According to American Cinematographer, the climactic plan crash depicted in the film was achieved in this way: “Visual effects director Eagler photographed a pilot’s scale POV scene of an aircraft plunging toward the ocean. The daredevil pilot, Paul Mantz, pulled the plane out of the dive at the last practical instant. The scene was projected onto a process screen made from rice paper and installed outside the windshield. In the foreground were the stunt men portraying the flight crew; behind the screen was a large water tank. As the aircraft neared the surface of the ocean in the projection, the direct or pushed a button to release a flood of water which obliterated the screen as it burst into the cockpit and swamped the stuntmen. Filmed without a cut, the effect is absolutely convincing.” Production records indicate that the plane crash effect added $250,000 to the film’s budget. The aircraft was a full-scale mock-up of an Imperial Airways Empire Flying Boat, made at the cost of $47,000. The water tank used for the crash sequence was also featured in Samuel Goldwyn’s production, The Hurricane. Tank shooting lasted a total of nine days.

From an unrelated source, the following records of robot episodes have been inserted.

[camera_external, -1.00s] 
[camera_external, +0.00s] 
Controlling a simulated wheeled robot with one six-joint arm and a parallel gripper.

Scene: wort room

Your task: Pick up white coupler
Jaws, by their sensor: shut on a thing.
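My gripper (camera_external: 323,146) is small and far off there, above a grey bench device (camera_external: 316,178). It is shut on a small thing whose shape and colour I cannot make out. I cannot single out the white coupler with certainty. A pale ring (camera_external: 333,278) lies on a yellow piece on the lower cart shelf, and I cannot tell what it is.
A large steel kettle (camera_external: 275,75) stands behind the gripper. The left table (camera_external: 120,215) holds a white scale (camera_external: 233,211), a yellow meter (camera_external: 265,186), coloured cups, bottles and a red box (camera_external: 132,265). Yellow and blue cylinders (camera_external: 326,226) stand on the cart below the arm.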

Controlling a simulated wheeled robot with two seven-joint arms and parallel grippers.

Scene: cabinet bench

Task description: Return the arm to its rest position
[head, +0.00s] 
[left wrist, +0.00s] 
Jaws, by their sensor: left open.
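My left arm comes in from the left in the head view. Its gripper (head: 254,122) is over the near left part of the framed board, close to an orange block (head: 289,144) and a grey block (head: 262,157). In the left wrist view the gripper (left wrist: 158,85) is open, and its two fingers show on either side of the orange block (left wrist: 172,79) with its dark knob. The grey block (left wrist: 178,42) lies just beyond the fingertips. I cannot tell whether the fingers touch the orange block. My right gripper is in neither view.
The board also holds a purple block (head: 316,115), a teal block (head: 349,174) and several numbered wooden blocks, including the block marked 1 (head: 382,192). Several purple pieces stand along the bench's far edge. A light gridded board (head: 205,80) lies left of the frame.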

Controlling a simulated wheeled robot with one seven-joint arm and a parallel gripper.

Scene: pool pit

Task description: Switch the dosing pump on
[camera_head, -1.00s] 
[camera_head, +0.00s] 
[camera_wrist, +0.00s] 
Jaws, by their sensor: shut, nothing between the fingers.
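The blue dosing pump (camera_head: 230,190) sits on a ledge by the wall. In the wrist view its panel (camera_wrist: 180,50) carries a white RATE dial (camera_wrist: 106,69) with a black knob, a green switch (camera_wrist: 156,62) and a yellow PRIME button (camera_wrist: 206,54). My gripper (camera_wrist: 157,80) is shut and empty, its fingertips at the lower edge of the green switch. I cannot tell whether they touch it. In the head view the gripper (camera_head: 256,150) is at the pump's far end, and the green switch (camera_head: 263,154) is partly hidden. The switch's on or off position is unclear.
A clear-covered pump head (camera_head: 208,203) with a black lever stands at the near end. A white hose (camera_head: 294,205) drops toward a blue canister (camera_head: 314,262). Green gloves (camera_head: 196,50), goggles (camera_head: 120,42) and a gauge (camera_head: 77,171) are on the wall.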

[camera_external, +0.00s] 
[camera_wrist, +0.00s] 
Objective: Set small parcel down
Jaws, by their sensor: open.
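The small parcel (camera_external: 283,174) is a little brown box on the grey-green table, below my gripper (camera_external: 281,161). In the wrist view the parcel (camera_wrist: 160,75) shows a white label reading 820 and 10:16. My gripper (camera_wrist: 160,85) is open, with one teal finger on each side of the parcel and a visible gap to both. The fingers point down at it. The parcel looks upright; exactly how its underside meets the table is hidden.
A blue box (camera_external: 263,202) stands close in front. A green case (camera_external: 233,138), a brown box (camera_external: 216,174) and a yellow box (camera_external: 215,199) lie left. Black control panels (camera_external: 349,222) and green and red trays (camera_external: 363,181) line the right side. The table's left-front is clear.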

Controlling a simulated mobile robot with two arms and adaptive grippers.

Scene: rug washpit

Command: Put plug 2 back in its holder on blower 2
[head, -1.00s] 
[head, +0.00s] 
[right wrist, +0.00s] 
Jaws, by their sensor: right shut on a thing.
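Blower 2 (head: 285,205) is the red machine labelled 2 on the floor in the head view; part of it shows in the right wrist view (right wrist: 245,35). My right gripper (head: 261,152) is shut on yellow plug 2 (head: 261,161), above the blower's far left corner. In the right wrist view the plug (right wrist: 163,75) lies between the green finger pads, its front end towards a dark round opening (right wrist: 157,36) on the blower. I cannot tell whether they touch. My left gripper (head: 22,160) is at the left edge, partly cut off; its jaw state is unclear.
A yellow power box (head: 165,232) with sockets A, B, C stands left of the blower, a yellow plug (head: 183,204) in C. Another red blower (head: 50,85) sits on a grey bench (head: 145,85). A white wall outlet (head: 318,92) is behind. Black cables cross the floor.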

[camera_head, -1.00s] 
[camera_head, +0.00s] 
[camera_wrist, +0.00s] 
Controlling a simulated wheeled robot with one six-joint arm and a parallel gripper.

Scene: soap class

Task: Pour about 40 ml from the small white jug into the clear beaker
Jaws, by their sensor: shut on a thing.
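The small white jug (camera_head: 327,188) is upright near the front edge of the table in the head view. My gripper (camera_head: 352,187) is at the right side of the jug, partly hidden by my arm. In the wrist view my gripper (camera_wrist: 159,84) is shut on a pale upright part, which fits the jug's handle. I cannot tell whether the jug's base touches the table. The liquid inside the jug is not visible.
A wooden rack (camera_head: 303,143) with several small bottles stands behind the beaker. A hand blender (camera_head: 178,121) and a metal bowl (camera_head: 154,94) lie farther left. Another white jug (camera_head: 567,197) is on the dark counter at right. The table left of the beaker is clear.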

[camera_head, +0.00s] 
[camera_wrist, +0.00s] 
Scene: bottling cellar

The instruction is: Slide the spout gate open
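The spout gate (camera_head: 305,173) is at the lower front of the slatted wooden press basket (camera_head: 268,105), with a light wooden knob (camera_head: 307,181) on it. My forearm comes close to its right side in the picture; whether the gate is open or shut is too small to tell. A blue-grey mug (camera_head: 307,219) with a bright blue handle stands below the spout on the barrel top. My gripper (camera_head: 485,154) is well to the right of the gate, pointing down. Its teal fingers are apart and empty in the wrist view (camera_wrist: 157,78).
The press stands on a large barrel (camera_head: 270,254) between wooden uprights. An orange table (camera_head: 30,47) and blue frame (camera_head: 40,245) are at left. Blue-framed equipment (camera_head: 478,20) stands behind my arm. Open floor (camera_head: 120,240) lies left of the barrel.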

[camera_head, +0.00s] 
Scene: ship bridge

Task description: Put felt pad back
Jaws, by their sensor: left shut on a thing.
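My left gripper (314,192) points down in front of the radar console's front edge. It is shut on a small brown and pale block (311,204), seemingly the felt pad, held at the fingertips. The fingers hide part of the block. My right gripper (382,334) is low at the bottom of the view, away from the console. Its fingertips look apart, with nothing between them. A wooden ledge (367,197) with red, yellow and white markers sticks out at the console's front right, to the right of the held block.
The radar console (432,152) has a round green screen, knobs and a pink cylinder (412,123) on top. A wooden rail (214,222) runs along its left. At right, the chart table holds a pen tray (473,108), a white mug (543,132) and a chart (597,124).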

Writer Ben Hecht, known for his skill as a script doctor, was brought in for the final scene. His dialog emphasized the crisis brewing in London: “I can’t read the rest of this speech I have because the lights have gone out…” Roughly a month after shooting wrapped, the Axis powers were officially established when the Tripartite Pact was signed by Germany, Italy, and Japan on September 27, 1940. The film was released fourteen months before the U.S. entered World War II. Foreign Correspondent’s costs totaled $1,484,167, making it by far Wanger’s most expensive production. Even so, and in spite of the closed markets abroad, it earned $369,973 in profits in 1940.